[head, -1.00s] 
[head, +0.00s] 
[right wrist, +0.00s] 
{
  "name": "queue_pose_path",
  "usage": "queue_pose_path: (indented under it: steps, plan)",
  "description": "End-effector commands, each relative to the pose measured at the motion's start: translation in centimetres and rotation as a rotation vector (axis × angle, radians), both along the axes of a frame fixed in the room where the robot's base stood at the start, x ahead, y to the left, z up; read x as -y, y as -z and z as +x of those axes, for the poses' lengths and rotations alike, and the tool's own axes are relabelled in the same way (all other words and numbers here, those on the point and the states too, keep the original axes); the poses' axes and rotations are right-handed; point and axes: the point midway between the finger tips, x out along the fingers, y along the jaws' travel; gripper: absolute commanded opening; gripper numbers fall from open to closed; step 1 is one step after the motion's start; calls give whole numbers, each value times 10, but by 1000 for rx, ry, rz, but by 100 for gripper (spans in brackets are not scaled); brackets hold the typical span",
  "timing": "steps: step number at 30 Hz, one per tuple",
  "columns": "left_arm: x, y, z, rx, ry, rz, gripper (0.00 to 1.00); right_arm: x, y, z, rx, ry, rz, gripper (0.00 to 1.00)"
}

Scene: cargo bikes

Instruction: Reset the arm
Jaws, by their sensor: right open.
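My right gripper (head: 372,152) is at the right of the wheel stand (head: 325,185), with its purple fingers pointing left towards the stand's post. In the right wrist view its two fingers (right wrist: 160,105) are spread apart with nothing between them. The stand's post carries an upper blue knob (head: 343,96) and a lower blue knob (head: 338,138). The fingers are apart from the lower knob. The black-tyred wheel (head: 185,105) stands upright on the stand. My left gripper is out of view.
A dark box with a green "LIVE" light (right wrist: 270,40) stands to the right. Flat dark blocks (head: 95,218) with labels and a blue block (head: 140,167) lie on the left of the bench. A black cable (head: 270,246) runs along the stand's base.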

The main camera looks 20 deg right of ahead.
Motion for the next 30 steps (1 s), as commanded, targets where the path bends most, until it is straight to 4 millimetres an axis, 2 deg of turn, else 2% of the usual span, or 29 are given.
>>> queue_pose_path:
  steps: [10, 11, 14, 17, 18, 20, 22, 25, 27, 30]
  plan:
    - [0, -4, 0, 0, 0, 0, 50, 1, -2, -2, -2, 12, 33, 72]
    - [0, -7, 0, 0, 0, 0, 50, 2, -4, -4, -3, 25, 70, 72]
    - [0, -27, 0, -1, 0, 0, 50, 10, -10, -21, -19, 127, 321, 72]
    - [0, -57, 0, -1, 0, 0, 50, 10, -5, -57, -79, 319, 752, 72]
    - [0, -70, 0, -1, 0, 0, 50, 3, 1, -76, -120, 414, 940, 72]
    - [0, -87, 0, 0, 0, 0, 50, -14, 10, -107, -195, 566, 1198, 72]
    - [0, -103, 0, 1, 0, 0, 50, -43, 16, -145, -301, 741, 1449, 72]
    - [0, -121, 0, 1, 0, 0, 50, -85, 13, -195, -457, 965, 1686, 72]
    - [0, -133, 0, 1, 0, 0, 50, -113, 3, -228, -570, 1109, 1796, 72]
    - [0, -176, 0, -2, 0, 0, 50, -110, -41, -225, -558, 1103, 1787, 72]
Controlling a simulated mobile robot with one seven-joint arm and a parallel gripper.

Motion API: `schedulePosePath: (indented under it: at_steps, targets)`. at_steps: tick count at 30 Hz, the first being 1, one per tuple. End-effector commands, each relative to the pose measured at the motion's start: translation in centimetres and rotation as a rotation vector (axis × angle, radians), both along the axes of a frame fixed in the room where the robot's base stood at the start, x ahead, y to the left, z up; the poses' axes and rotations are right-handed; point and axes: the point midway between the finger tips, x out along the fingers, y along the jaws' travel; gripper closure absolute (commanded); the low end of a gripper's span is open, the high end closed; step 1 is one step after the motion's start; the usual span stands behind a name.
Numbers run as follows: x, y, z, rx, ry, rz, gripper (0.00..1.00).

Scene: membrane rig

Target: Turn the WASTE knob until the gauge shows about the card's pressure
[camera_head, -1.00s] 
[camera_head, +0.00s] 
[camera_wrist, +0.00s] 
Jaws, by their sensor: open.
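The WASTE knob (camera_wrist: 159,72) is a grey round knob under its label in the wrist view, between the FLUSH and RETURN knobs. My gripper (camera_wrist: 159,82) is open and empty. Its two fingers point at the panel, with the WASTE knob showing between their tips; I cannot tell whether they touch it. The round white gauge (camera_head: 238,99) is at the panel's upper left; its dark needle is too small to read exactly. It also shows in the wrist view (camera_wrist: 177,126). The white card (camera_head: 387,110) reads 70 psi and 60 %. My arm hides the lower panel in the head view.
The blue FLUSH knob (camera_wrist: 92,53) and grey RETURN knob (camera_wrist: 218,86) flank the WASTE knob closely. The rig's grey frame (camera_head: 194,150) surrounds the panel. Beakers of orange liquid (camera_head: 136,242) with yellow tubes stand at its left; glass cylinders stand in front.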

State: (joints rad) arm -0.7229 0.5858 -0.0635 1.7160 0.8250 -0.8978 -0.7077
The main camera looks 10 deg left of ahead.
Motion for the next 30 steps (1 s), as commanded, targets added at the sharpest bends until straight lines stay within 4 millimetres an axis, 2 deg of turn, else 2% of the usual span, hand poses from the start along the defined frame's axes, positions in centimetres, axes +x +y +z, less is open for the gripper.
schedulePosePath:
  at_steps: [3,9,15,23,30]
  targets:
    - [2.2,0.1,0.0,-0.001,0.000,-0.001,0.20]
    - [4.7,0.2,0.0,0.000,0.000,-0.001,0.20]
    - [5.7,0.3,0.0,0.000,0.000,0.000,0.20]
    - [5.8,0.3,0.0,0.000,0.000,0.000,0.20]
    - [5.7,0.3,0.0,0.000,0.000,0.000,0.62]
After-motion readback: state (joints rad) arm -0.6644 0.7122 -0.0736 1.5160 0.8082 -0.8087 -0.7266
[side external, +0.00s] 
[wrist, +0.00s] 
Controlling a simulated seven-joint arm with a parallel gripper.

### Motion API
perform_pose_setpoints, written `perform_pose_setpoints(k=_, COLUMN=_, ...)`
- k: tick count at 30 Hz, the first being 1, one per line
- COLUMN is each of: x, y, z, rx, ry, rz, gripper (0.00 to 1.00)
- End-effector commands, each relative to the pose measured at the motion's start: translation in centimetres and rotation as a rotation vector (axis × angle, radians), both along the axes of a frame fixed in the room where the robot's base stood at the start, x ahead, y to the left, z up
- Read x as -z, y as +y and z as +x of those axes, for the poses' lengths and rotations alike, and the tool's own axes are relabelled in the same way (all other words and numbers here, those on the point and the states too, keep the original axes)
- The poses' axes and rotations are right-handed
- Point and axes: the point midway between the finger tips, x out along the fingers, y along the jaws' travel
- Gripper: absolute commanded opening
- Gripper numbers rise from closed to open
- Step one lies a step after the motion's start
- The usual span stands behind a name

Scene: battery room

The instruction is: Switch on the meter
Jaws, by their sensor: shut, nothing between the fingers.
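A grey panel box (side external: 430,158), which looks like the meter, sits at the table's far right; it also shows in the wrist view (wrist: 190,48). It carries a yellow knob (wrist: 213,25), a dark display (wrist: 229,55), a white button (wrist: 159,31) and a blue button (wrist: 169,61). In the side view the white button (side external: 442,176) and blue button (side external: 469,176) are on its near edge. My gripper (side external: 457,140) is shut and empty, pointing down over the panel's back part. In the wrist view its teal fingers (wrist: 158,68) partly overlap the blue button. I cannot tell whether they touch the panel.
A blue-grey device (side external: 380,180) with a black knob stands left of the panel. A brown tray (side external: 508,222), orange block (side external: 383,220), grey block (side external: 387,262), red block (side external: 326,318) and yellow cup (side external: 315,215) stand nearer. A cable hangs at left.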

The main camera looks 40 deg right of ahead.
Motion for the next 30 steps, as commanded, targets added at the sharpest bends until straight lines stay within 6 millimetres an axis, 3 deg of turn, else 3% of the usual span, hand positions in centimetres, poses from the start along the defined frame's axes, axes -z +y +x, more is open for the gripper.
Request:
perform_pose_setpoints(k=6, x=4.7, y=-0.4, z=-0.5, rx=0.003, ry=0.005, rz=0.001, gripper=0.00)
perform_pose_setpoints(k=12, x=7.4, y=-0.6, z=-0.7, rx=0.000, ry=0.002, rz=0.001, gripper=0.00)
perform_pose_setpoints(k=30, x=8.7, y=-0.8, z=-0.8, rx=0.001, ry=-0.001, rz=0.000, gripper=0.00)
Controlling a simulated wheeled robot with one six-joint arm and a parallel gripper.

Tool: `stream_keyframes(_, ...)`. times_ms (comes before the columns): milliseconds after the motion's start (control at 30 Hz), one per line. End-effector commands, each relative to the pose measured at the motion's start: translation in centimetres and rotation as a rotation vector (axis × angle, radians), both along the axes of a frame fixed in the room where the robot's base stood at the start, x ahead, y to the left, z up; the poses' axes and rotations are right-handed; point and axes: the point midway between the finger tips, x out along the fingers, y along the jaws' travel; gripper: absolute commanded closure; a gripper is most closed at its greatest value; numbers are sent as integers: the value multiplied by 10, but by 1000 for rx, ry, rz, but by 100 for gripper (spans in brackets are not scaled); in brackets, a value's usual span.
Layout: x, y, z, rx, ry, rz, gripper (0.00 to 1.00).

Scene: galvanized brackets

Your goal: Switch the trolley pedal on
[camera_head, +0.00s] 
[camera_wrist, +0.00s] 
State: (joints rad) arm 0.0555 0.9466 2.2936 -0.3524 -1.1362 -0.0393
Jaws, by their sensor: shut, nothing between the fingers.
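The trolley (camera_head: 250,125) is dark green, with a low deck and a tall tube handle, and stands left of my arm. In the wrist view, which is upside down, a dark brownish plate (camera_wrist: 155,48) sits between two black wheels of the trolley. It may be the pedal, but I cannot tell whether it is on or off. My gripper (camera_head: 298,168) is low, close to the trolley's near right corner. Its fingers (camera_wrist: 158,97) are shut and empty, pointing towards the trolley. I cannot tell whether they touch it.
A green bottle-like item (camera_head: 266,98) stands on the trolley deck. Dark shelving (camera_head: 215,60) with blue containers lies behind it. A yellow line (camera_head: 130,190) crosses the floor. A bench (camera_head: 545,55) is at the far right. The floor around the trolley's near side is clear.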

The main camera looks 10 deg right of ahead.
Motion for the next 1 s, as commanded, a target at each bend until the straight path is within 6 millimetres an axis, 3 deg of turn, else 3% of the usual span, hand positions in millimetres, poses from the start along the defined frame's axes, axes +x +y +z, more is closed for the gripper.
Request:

────

> **WHAT IS EXPECTED**: Return a copy of every line that includes the word "Controlling".

> **EXERCISE ANSWER**:
Controlling a simulated mobile robot with one seven-joint arm and a parallel gripper.
Controlling a simulated seven-joint arm with a parallel gripper.
Controlling a simulated wheeled robot with one six-joint arm and a parallel gripper.

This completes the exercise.